**Written problem**. Without including any images, repeat the data exactly.

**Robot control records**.
━━━━

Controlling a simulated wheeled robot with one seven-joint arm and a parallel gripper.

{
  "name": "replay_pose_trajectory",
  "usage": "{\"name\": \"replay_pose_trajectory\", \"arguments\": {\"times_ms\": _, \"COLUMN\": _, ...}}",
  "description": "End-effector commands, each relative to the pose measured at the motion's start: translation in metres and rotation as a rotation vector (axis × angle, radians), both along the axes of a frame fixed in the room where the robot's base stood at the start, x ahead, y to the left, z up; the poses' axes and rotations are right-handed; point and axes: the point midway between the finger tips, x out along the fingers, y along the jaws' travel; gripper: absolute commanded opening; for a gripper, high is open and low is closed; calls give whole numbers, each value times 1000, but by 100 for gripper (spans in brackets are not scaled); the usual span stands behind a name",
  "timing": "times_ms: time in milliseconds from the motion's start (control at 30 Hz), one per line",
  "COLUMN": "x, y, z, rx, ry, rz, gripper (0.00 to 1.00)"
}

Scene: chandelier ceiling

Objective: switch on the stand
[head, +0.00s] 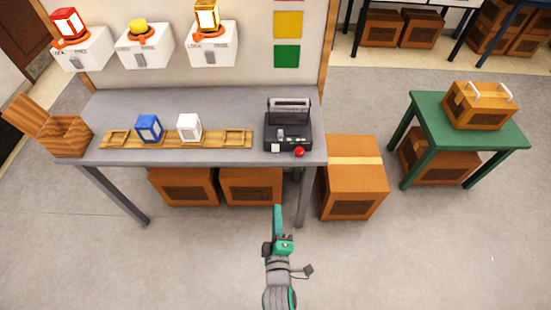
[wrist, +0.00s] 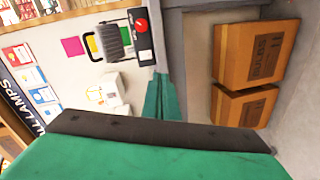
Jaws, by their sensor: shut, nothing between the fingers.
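The stand appears to be the black device (head: 288,133) at the right end of the grey table. It has a slotted upright back, a small lever, a white block and a red button (head: 299,152) at its front right corner. The device also shows in the wrist view (wrist: 128,35), with its red button (wrist: 142,25) facing me. My green gripper (head: 278,209) is shut and empty, in front of the table and below its front edge, apart from the device. Its fingers (wrist: 161,92) point toward the table in the wrist view.
The grey table (head: 200,100) carries a wooden rack (head: 175,140) with a blue lamp (head: 149,128) and a white lamp (head: 189,127). An open wooden box (head: 70,136) stands at its left. Cardboard boxes (head: 353,178) stand under and beside it. A green table (head: 425,115) is at right. Front floor is clear.

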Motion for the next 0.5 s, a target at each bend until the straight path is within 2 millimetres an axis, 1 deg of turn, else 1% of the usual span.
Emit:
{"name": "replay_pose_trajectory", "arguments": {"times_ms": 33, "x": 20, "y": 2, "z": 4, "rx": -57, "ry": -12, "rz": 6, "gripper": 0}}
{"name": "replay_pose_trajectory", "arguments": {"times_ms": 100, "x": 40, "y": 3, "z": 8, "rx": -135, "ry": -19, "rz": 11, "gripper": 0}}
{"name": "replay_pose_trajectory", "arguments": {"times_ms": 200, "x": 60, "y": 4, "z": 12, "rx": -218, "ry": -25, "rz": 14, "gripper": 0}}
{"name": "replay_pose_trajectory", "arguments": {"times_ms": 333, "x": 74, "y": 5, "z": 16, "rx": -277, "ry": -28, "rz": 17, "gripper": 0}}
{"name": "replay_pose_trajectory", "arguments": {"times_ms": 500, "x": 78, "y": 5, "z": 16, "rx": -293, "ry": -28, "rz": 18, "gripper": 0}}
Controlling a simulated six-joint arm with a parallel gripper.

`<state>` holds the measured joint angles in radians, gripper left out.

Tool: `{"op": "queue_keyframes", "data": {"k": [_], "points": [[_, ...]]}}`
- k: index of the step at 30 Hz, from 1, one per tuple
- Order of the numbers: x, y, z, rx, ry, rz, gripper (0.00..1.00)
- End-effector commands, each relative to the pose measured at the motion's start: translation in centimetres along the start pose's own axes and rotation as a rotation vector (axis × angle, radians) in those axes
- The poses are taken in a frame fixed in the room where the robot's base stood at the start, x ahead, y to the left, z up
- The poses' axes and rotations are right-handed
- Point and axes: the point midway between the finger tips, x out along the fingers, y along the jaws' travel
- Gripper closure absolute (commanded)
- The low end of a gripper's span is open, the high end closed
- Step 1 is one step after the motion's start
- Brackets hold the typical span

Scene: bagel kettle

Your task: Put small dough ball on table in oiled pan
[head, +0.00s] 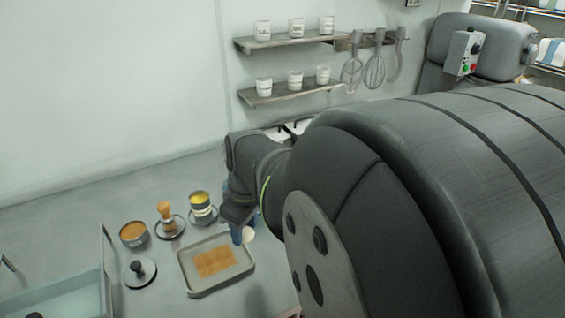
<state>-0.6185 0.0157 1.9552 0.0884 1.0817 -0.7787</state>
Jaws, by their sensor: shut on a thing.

━━━━

**Answer below**.
Controlling a simulated wheeled robot with one seven-joint arm and a parallel gripper.

{
  "name": "replay_pose_trajectory",
  "usage": "{\"name\": \"replay_pose_trajectory\", \"arguments\": {\"times_ms\": _, \"COLUMN\": _, ...}}",
  "description": "End-effector commands, each relative to the pose measured at the motion's start: translation in metres and rotation as a rotation vector (axis × angle, radians), both along the axes of a frame fixed in the room where the robot's base stood at the start, x ahead, y to the left, z up; the poses' axes and rotations are right-handed; point and axes: the point midway between the finger tips, x out along the fingers, y along the jaws' travel; gripper: absolute commanded opening; for a gripper, high is open and low is closed; calls give whole numbers, each value times 1000, but by 100 for gripper (spans in brackets are not scaled); the usual span stands behind a name",
  "timing": "times_ms: time in milliseconds from the motion's start (control at 30 Hz), one per line",
  "COLUMN": "x, y, z, rx, ry, rz, gripper (0.00 to 1.00)"
}

Scene: chandelier ceiling

Objective: switch on the stand
[head, +0.00s] 
[wrist, +0.00s] 
Jaws, by their sensor: shut, nothing between the fingers.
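The stand appears to be the black device (head: 288,133) at the right end of the grey table. It has a slotted upright back, a small lever, a white block and a red button (head: 299,152) at its front right corner. The device also shows in the wrist view (wrist: 128,35), with its red button (wrist: 142,25) facing me. My green gripper (head: 278,209) is shut and empty, in front of the table and below its front edge, apart from the device. Its fingers (wrist: 161,92) point toward the table in the wrist view.
The grey table (head: 200,100) carries a wooden rack (head: 175,140) with a blue lamp (head: 149,128) and a white lamp (head: 189,127). An open wooden box (head: 70,136) stands at its left. Cardboard boxes (head: 353,178) stand under and beside it. A green table (head: 425,115) is at right. Front floor is clear.

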Motion for the next 0.5 s, a target at each bend until the straight path is within 2 millimetres an axis, 1 deg of turn, else 1% of the usual span.
Emit:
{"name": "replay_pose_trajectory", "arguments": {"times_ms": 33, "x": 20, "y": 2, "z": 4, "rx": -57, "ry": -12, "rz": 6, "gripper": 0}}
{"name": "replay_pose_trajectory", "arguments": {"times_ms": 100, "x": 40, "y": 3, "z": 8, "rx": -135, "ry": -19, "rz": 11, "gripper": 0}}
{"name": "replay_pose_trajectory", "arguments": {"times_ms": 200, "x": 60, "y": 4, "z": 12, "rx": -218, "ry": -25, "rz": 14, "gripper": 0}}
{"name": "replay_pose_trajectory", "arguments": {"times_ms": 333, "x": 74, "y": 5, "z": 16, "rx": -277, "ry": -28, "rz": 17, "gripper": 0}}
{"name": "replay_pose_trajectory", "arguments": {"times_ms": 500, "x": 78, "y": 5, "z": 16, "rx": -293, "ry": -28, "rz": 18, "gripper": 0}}
Controlling a simulated six-joint arm with a parallel gripper.

`<state>` holds the measured joint angles in radians, gripper left out.

Tool: `{"op": "queue_keyframes", "data": {"k": [_], "points": [[_, ...]]}}`
- k: index of the step at 30 Hz, from 1, one per tuple
- Order of the numbers: x, y, z, rx, ry, rz, gripper (0.00..1.00)
- End-effector commands, each relative to the pose measured at the motion's start: translation in centimetres along the start pose's own axes and rotation as a rotation vector (axis × angle, radians) in those axes
- The poses are taken in a frame fixed in the room where the robot's base stood at the start, x ahead, y to the left, z up
- The poses' axes and rotations are right-handed
- Point and axes: the point midway between the finger tips, x out along the fingers, y along the jaws' travel
- Gripper closure absolute (commanded)
- The low end of a gripper's span is open, the high end closed
- Step 1 is one step after the motion's start
- Brackets hold the typical span

Scene: bagel kettle

Your task: Put small dough ball on table in oiled pan
[head, +0.00s] 
<state>-0.6185 0.0157 1.9552 0.0884 1.0817 -0.7787</state>
Jaws, by their sensor: shut on a thing.

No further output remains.